● Provided material
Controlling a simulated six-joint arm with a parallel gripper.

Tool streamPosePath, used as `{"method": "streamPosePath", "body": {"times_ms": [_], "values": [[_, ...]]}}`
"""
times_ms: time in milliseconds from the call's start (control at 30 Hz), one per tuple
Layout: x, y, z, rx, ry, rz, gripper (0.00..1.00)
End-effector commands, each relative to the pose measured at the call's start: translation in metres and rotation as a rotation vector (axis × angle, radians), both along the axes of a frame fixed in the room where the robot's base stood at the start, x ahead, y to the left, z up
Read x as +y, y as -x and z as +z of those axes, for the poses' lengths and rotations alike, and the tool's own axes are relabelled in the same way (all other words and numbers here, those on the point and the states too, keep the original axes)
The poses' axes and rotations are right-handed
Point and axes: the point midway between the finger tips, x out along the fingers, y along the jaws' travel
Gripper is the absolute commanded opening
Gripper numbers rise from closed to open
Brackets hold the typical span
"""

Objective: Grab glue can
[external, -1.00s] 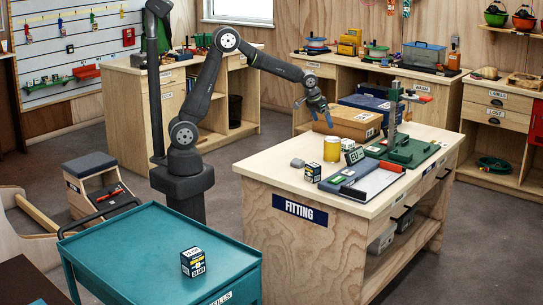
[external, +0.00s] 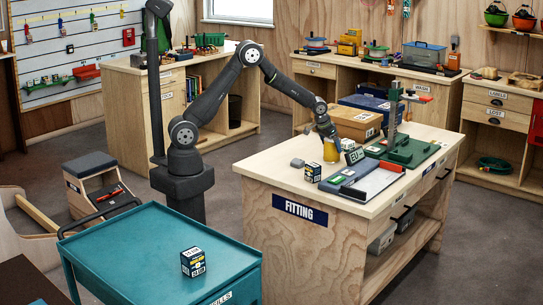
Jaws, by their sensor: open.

● Challenge
Reproduce the listing above from the line that contains "The poses' axes" through its final line, exactly and with nothing added. Omit the images.

● Task response
The poses' axes and rotations are right-handed
Point and axes: the point midway between the finger tips, x out along the fingers, y along the jaws' travel
Gripper is the absolute commanded opening
Gripper numbers rise from closed to open
Brackets hold the typical span
"""

Objective: Grab glue can
[external, -1.00s] 
[external, +0.00s] 
Jaws, by their sensor: open.

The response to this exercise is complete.